A function $ f:\mathbb{R}_{\ge 0}\longrightarrow\mathbb{R} $ has the property that $ \lim_{x\to\infty } \frac{1}{x^2}\int_0^x f(t)dt=1. $ a) Give an example of what $ f $ could be if it's continuous and $ f/\text{id.} $ doesn't have a limit at $ \infty . $ b) Prove that if $ f $ is nondecreasing then $ f/\text{id.} $ has a limit at $ \infty , $ and determine it.
Problem
Source: Romanian National Olympiad 2017, grade xii, p.4
Tags: function, Asymptote, real analysis
26.08.2019 13:11
i dont get this qn because $ 1= \lim_{x\to\infty } \frac{1}{x^2}\int_0^x f(t)dt = \lim_{x\to\infty } \frac{f(x)}{2x} $ $\lim_{x\to\infty } \frac{f(x)}{x} =2$
26.08.2019 21:02
dominicleejun wrote: i dont get this qn because $ 1= \lim_{x\to\infty } \frac{1}{x^2}\int_0^x f(t)dt = \lim_{x\to\infty } \frac{f(x)}{2x} $ $\lim_{x\to\infty } \frac{f(x)}{x} =2$ The issue is that $ f $ may not be primitivable.
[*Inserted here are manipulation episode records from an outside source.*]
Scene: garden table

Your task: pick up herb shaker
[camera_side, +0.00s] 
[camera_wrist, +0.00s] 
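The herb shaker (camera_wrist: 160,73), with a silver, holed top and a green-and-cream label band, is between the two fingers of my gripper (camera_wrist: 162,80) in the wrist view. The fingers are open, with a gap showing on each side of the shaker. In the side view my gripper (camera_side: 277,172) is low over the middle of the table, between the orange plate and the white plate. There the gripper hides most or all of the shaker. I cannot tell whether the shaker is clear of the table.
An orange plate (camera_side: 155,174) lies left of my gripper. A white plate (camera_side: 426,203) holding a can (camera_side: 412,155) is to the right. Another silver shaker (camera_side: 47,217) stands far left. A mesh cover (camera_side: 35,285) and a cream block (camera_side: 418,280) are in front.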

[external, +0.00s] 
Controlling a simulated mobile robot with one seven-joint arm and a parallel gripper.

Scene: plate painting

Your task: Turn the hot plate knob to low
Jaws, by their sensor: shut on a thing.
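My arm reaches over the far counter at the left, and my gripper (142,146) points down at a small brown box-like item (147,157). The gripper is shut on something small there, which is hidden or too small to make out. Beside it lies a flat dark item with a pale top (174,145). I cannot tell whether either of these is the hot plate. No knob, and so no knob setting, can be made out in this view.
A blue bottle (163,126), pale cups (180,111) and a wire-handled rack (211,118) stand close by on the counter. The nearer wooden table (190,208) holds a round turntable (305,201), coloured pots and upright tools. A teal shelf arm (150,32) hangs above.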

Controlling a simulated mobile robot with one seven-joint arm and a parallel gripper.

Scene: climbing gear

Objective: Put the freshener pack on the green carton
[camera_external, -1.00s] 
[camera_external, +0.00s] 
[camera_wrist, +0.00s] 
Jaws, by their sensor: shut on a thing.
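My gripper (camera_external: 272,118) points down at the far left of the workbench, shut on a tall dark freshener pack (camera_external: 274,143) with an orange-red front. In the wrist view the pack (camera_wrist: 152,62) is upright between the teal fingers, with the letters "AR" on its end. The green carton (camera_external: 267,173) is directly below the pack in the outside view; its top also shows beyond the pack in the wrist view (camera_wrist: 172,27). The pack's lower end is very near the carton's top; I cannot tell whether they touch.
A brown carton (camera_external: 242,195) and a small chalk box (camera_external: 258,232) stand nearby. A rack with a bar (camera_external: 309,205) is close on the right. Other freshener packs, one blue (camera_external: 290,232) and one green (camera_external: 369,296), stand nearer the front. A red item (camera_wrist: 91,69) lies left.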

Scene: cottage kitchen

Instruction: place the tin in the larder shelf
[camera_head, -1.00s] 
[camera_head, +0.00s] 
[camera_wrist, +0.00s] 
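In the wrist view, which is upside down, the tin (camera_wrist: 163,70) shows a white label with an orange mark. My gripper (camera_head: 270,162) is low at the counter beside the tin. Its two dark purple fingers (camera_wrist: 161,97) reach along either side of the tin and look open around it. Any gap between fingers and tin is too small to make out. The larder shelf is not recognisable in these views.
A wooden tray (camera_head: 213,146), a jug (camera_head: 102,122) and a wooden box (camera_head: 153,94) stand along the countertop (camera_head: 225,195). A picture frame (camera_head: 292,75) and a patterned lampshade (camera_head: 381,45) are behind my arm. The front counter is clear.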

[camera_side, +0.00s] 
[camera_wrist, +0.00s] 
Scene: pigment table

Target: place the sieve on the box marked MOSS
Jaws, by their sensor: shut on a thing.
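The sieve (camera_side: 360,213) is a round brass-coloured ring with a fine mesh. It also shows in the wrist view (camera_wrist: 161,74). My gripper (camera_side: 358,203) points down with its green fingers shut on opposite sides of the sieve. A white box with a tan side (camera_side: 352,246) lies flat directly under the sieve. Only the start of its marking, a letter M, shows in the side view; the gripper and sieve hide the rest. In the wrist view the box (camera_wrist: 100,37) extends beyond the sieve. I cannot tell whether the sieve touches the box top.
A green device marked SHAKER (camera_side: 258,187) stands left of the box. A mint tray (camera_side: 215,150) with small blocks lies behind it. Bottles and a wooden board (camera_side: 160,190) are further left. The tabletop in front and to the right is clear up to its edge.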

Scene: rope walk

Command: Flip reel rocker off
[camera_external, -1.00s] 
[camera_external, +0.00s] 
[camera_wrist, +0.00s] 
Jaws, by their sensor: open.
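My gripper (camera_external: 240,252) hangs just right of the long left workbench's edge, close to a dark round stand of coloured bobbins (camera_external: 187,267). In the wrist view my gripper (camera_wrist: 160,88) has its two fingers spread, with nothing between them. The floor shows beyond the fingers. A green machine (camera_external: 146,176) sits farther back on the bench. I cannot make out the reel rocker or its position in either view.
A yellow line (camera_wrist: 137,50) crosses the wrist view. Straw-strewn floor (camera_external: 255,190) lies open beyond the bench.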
So, you can't use l'Hôpital's rule.
27.08.2019 04:39
f could be $2x + sin(x) + x cos(x)$ $\frac{d}{dx}(x^2 + x sin(x)) = 2 x + sin(x) + x cos(x)$ $ \lim_{x\to\infty } \frac{x^2 + x sin(x)}{x^2} =1. $
27.08.2019 08:47
dominicleejun wrote: f could be $2x + sin(x) + x cos(x)$ $\frac{d}{dx}(x^2 + x sin(x)) = 2 x + sin(x) + x cos(x)$ $ \lim_{x\to\infty } \frac{x^2 + x sin(x)}{x^2} =1. $ It's ok.
27.08.2019 12:50
why isnt it an example for (a)?
27.08.2019 19:49
For part a) one can take as a base function $f(x):=2x$ and then here and there, for example at $x=n, n=1,2,\dots$, we may "add" to $f$ some sharp peaks with area $2^{-n}$ (and heights as we want). These peaks won't affect that given limit, but $f/x$ won't have a limit as $x\to \infty$. For part b), one can argue by contradiction, that's, assume $f$ touches $y=(2+\varepsilon)x$ at points $x_i,i=1,2,\dots, x_i\to \infty$. But since $f$ is increasing, after each "touching" at a point $x_i$ , there is a neighbourhood of $x_i$ where the given integral is disturbed too much. I used to wonder why the Romanians gave those type of problems at a school olympiads. Not that it's a difficult problem, but to grasp the philosophy of it needs some experience.
27.08.2019 23:09
dgrovez, that's because it's ingrained in the educational system the mentality that you have to learn much and understand fast (in all subjects, not just math), with an exaggerated emphasis on memory. In a way I like it, because I was kind of forced by competent people around me to learn hardcore analysis and linear algebra at 10-11th grade. But the sacrifice is the lack of domination of discrete maths (i.e., minimum knowledge, maximum difficulty) like is being done in Russia, per example, which is a shame, since studying nontrivial elementary problems is the best way to get inspiration for superior maths. Per example, I've got this result while solving some elementary problem, which I want to generalize and apply it to analysis. But what I'll get in the end is not as spectacular as the first idea.
29.08.2019 11:05
@CatalinBordea: Oh, I see. I could calculate some easy triple integrals around 8-th degree . To me then, the derivative was $\frac{\Delta f}{\Delta x}$ and I imagined $\Delta x$ to be an infinitesimal small. The definite integral was just a Riemann sum with very small $\Delta x_i$ or some area (volume) interpretation. You see, it wasn't on the rigorous ground. I was just playing, not very interesting to make things coherent, it came later. The good thing was no one pushed me and insisted on this. I don't like this problem especially, because it's a kind of routine thing for undergrads, as opposed to some other good high school Olympiad problems.